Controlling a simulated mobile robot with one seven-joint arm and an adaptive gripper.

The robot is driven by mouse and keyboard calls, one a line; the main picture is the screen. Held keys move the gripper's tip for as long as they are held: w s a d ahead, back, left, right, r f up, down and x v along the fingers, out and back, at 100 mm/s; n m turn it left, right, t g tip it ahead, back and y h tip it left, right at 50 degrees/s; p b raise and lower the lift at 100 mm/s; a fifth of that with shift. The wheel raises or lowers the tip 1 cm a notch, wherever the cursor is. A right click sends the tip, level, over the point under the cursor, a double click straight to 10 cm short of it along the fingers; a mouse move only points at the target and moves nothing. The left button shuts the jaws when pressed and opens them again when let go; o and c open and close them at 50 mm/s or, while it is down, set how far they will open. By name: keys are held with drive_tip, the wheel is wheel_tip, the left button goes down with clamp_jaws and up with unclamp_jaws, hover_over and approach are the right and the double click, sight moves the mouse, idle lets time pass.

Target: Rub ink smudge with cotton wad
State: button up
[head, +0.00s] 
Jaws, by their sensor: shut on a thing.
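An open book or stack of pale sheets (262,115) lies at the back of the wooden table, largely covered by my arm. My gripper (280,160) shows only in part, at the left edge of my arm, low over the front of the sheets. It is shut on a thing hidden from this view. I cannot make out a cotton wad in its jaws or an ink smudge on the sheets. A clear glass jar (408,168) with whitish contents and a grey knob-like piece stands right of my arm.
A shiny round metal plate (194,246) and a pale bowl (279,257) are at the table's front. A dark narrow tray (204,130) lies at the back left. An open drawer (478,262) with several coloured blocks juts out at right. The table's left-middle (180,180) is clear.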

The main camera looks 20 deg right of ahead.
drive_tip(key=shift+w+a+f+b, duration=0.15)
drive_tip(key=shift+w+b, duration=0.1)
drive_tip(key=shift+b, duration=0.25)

Given request: Restate the whole listing exactly.

Written answer:
Controlling a simulated mobile robot with one seven-joint arm and an adaptive gripper.

The robot is driven by mouse and keyboard calls, one a line; the main picture is the screen. Held keys move the gripper's tip for as long as they are held: w s a d ahead, back, left, right, r f up, down and x v along the fingers, out and back, at 100 mm/s; n m turn it left, right, t g tip it ahead, back and y h tip it left, right at 50 degrees/s; p b raise and lower the lift at 100 mm/s; a fifth of that with shift. The wheel raises or lowers the tip 1 cm a notch, wherever the cursor is. A right click sends the tip, level, over the point under the cursor, a double click straight to 10 cm short of it along the fingers; a mouse move only points at the target and moves nothing. The left button shuts the jaws when pressed and opens them again when let go; o and c open and close them at 50 mm/s or, while it is down, set how far they will open. By name: keys are held with drive_tip, the wheel is wheel_tip, the left button goes down with clamp_jaws and up with unclamp_jaws, hover_over and approach are the right and the double click, sight moves the mouse, idle lets time pass.

Target: Rub ink smudge with cotton wad
State: button up
[head, +0.00s] 
Jaws, by their sensor: shut on a thing.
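An open book or stack of pale sheets (262,115) lies at the back of the wooden table, largely covered by my arm. My gripper (280,160) shows only in part, at the left edge of my arm, low over the front of the sheets. It is shut on a thing hidden from this view. I cannot make out a cotton wad in its jaws or an ink smudge on the sheets. A clear glass jar (408,168) with whitish contents and a grey knob-like piece stands right of my arm.
A shiny round metal plate (194,246) and a pale bowl (279,257) are at the table's front. A dark narrow tray (204,130) lies at the back left. An open drawer (478,262) with several coloured blocks juts out at right. The table's left-middle (180,180) is clear.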

The main camera looks 20 deg right of ahead.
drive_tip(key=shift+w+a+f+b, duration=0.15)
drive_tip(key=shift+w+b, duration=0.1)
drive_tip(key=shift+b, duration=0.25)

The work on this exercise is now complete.